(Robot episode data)
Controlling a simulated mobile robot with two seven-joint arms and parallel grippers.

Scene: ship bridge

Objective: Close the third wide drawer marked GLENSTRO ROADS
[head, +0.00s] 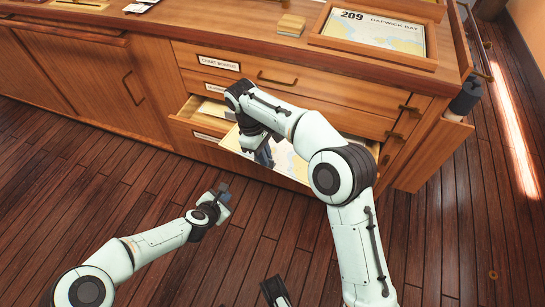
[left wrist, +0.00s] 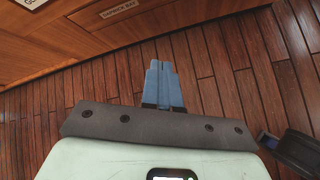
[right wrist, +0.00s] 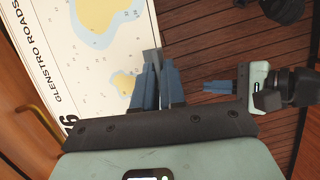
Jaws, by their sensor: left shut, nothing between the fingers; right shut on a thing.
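The third wide drawer (head: 207,137) stands pulled out of the wooden chest. Its label is partly hidden and too small to read. A chart (head: 287,163) with yellow land shapes lies at the drawer, partly covered by my right arm. In the right wrist view the chart (right wrist: 112,28) reads GLENSTRO ROADS. My left gripper (head: 223,190) is shut and empty, low over the floor before the drawer.
Closed drawers lie above, the top one (head: 219,62) labelled. A dark cylinder (head: 466,97) is at the chest's right end. The plank floor (head: 120,195) in front is clear.

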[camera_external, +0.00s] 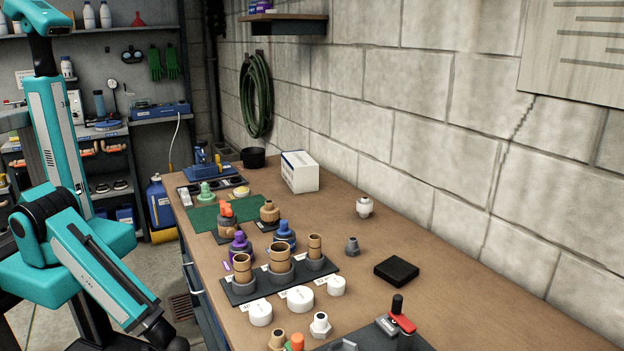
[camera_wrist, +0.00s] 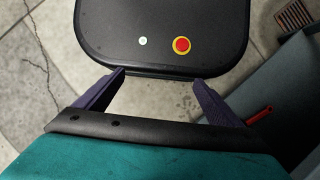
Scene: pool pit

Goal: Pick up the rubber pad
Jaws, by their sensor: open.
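The rubber pad appears to be the flat black square (camera_external: 396,271) lying on the brown workbench, right of the middle. Nothing touches it and its top is bare. It does not show in the wrist view. My arm is at the left of the external view, off the bench's left side and well away from the pad. My gripper (camera_wrist: 159,78) shows in the wrist view with two purple fingers spread apart and nothing between them. Its fingers cannot be made out in the external view.
The workbench (camera_external: 470,310) has bare room around the pad. A black rack (camera_external: 240,294) holds brass fittings; white caps (camera_external: 300,299) lie nearby. A block wall (camera_external: 450,130) runs behind.

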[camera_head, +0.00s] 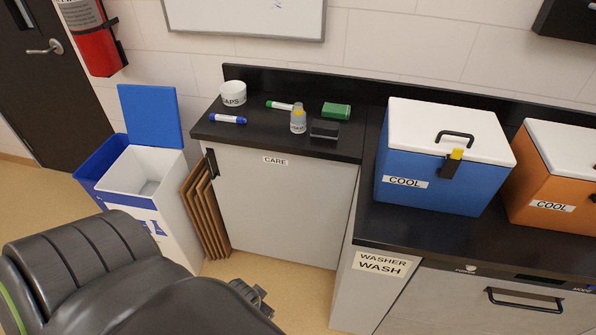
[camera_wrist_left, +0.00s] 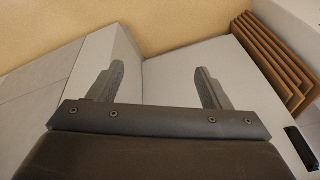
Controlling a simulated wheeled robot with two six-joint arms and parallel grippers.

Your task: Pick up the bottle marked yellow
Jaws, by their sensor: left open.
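A small clear bottle (camera_head: 298,120) with a pale label and a yellow mark near its top stands upright on the black counter (camera_head: 225,137) at the back centre of the head view. The label's writing is too small to read. My left gripper (camera_wrist_left: 160,88) is open and empty in the left wrist view, its two fingers spread apart. In the head view only its tip (camera_head: 262,301) shows past my dark arm, in front of the cabinet and well below the counter, far from the bottle. My right gripper is in neither view.
Near the bottle are a white CAPS cup (camera_head: 233,93), blue marker (camera_head: 228,119), green marker (camera_head: 283,105), green block (camera_head: 336,110) and black block (camera_head: 324,129). A blue cooler (camera_head: 425,190) stands right. Flattened cardboard (camera_head: 205,215) leans beside the cabinet, next to a bin (camera_head: 150,200).

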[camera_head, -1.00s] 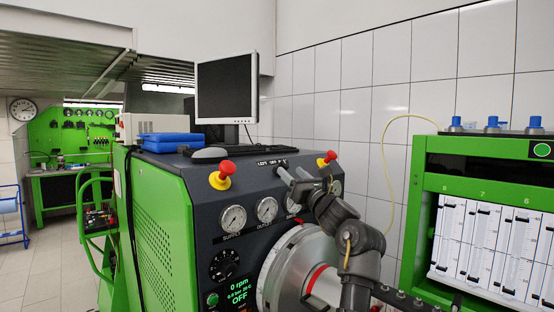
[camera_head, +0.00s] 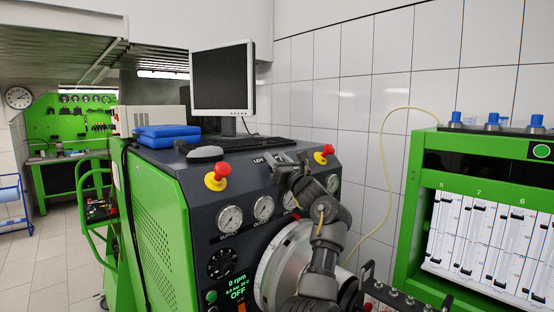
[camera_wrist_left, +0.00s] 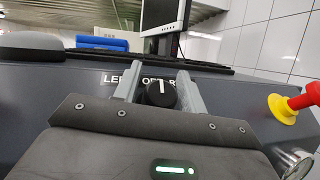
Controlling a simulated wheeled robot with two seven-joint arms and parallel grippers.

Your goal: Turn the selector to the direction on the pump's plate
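The selector (camera_wrist_left: 161,94) is a round black knob with a white pointer line. In the left wrist view it stands on the dark sloping panel, its line pointing roughly straight up at the middle position. The label (camera_wrist_left: 118,79) behind it reads LEFT, OFF and RIGHT, partly covered by my fingers. My left gripper (camera_wrist_left: 160,85) is open, one grey finger on each side of the knob, with small gaps seeming to show. In the head view my left gripper (camera_head: 284,160) is at the panel top and hides the knob. The pump's plate cannot be made out.
Red mushroom buttons on yellow collars stand left (camera_head: 216,177) and right (camera_head: 324,153) of the gripper. A keyboard (camera_head: 246,143) and monitor (camera_head: 222,80) are behind. Gauges (camera_head: 229,219) and a silver disc (camera_head: 283,265) are below. A green cabinet (camera_head: 415,190) stands right.

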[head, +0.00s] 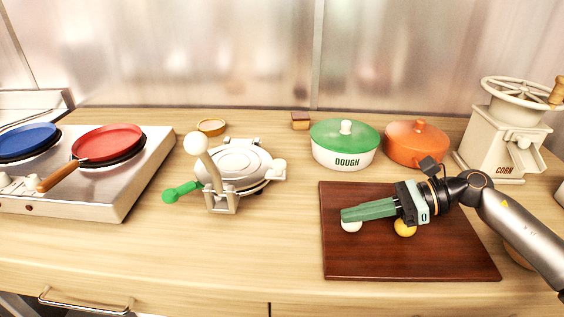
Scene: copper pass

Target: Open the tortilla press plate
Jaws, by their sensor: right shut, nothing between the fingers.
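The tortilla press (240,168) stands on the counter left of the middle in the head view. Its round silver plate looks closed, lying flat over the base. A lever with a white knob (195,143) stands upright at its front, and a green handle (181,191) sticks out to the left. My right gripper (343,214) has green fingers, shut and empty. It is over the dark wooden board, well to the right of the press and apart from it, pointing left. My left gripper is not in view.
The dark board (345,262) holds a white ball (351,226) and a yellow ball (405,228) below my right gripper. Behind are a dough pot (343,154), an orange pot (417,149) and a corn grinder (497,140). A stove (100,203) with pans stands left. The counter before the press is clear.

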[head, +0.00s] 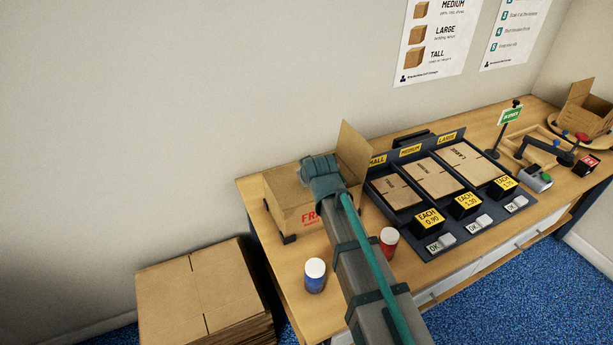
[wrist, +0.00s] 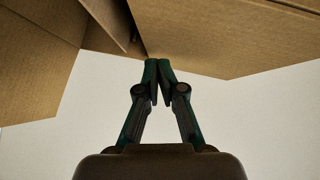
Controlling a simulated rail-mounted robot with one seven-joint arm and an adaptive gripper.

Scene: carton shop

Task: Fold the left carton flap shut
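The brown carton (head: 284,207) with red print stands on the left end of the wooden bench. One flap (head: 355,150) stands up at its right side. The left part of its top looks flat, but my arm hides much of it, so I cannot tell exactly how the left flap lies. My gripper is over the carton, its fingers hidden in the head view. In the wrist view my gripper (wrist: 157,66) has its fingertips together, with nothing seen between them. The tips are at or very near the cardboard edge, between a left panel (wrist: 40,45) and a right panel (wrist: 225,35); contact is unclear.
A blue white-capped jar (head: 314,277) and a red white-capped jar (head: 389,242) stand before the carton. A dark rack (head: 410,222) of flat cartons stands to the right. Stacked cardboard (head: 200,290) lies left of the bench (head: 255,186). The wall is close behind.

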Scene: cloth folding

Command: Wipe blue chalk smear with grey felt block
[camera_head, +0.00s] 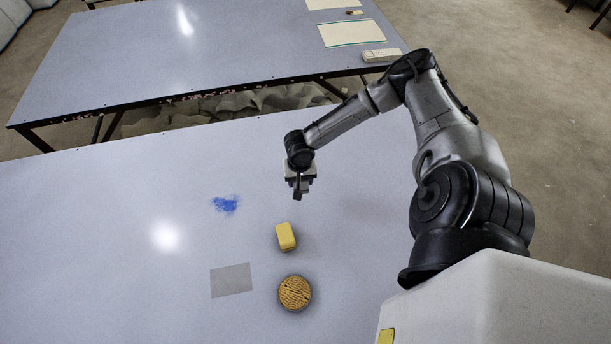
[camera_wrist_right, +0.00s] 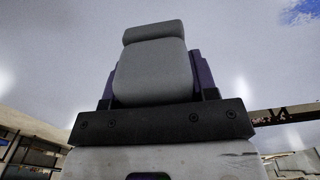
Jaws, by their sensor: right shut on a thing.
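The blue chalk smear (camera_head: 226,204) is on the pale table top, left of my right gripper. Part of it also shows at the top right corner of the right wrist view (camera_wrist_right: 303,10). My right gripper (camera_head: 300,186) is shut on the grey felt block (camera_wrist_right: 152,68), which sits between the two fingers in the right wrist view. In the head view the gripper is apart from the smear, to its right. I cannot tell whether the block touches the table. My left gripper is not in view.
A yellow block (camera_head: 286,237) lies below the gripper in the head view. A round brown textured thing (camera_head: 295,292) and a flat grey rectangle (camera_head: 231,280) are nearer the front. The table (camera_head: 90,230) is clear around the smear. A second table (camera_head: 230,45) stands behind.

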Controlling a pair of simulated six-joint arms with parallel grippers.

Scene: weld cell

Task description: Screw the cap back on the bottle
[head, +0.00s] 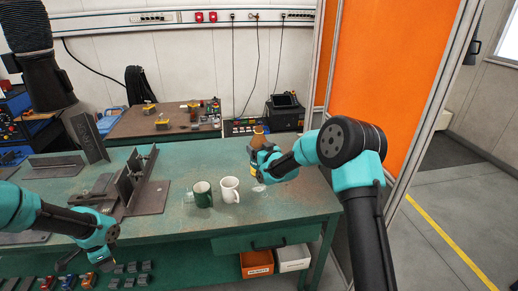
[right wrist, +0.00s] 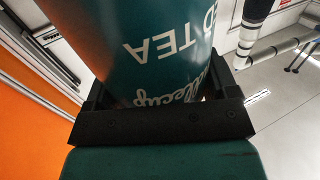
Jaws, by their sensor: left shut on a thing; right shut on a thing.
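The bottle (head: 257,139) stands at the back right of the green bench, with a brownish upper part and a dark label. My right gripper (head: 262,169) is shut on the bottle's body from the right. In the right wrist view the bottle's teal label (right wrist: 165,45), with white lettering, fills the space between the fingers. My left gripper (head: 88,264) is low at the front left, in front of the bench's front edge and far from the bottle. It is shut on something too small to make out. I cannot pick out the cap, and the bottle's mouth is too small to read.
A green mug (head: 202,195) and a white mug (head: 229,190) stand left of the bottle. Steel angle pieces (head: 145,183) lie on the bench's left half. An orange panel (head: 390,60) rises at right.

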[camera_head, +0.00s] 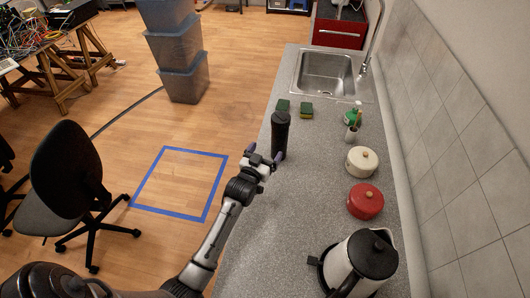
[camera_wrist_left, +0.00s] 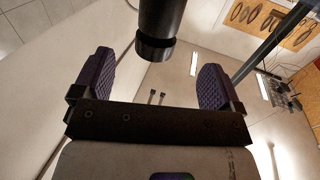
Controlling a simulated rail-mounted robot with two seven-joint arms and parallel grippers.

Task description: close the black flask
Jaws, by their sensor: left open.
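The black flask (camera_head: 279,138) stands upright on the grey counter (camera_head: 310,170), near its left edge. Its dark top (camera_head: 281,117) shows, but I cannot tell from this how the lid sits. My left gripper (camera_head: 263,158) is open just on the near-left side of the flask, with its purple-grey fingers spread. In the left wrist view the flask (camera_wrist_left: 161,20) comes in from the top, with its banded end between and beyond the open fingers (camera_wrist_left: 155,80). Nothing is between the finger pads. My right gripper is not in view.

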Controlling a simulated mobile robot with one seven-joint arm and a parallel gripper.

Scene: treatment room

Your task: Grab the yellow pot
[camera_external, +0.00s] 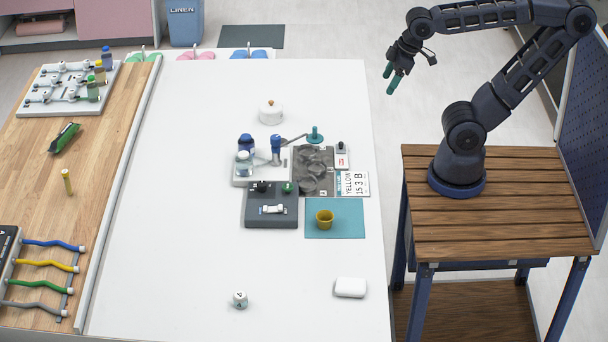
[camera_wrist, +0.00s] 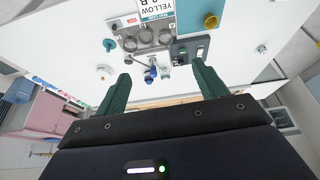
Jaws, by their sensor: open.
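The yellow pot (camera_external: 324,219) is a small open-topped cup standing upright on a teal mat (camera_external: 347,232) near the right edge of the white table. In the wrist view the pot (camera_wrist: 210,20) is at the upper right, beyond my right-hand fingertip. My gripper (camera_external: 391,79) is raised high to the right of the table's far end, well apart from the pot. In the wrist view its two green fingers (camera_wrist: 160,75) are spread wide with nothing between them.
A white block (camera_external: 350,287) lies in front. The white table's (camera_external: 180,200) left half is bare.

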## Goal
Give again, word for word, every line from the top of the data through the line with "Your task: Pick up the bottle marked yellow", both ends included, and exclude the pictures.

## Result of this task
Controlling a simulated mobile robot with two seven-joint arms and parallel grippers.

Scene: ship bridge

Objective: Close the third wide drawer marked GLENSTRO ROADS
[head, +0.00s] 
[left wrist, +0.00s] 
[right wrist, +0.00s] 
Jaws, by their sensor: left shut, nothing between the fingers; right shut on a thing.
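The third wide drawer (head: 207,137) stands pulled out of the wooden chest. Its label is partly hidden and too small to read. A chart (head: 287,163) with yellow land shapes lies at the drawer, partly covered by my right arm. In the right wrist view the chart (right wrist: 112,28) reads GLENSTRO ROADS. My left gripper (head: 223,190) is shut and empty, low over the floor before the drawer.
Closed drawers lie above, the top one (head: 219,62) labelled. A dark cylinder (head: 466,97) is at the chest's right end. The plank floor (head: 120,195) in front is clear.

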[camera_external, +0.00s] 
[camera_wrist, +0.00s] 
Scene: pool pit

Goal: Pick up the rubber pad
Jaws, by their sensor: open.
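The rubber pad appears to be the flat black square (camera_external: 396,271) lying on the brown workbench, right of the middle. Nothing touches it and its top is bare. It does not show in the wrist view. My arm is at the left of the external view, off the bench's left side and well away from the pad. My gripper (camera_wrist: 159,78) shows in the wrist view with two purple fingers spread apart and nothing between them. Its fingers cannot be made out in the external view.
The workbench (camera_external: 470,310) has bare room around the pad. A black rack (camera_external: 240,294) holds brass fittings; white caps (camera_external: 300,299) lie nearby. A block wall (camera_external: 450,130) runs behind.

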[camera_head, +0.00s] 
[camera_wrist_left, +0.00s] 
Controlling a simulated wheeled robot with two six-joint arms and parallel grippers.

Your task: Pick up the bottle marked yellow

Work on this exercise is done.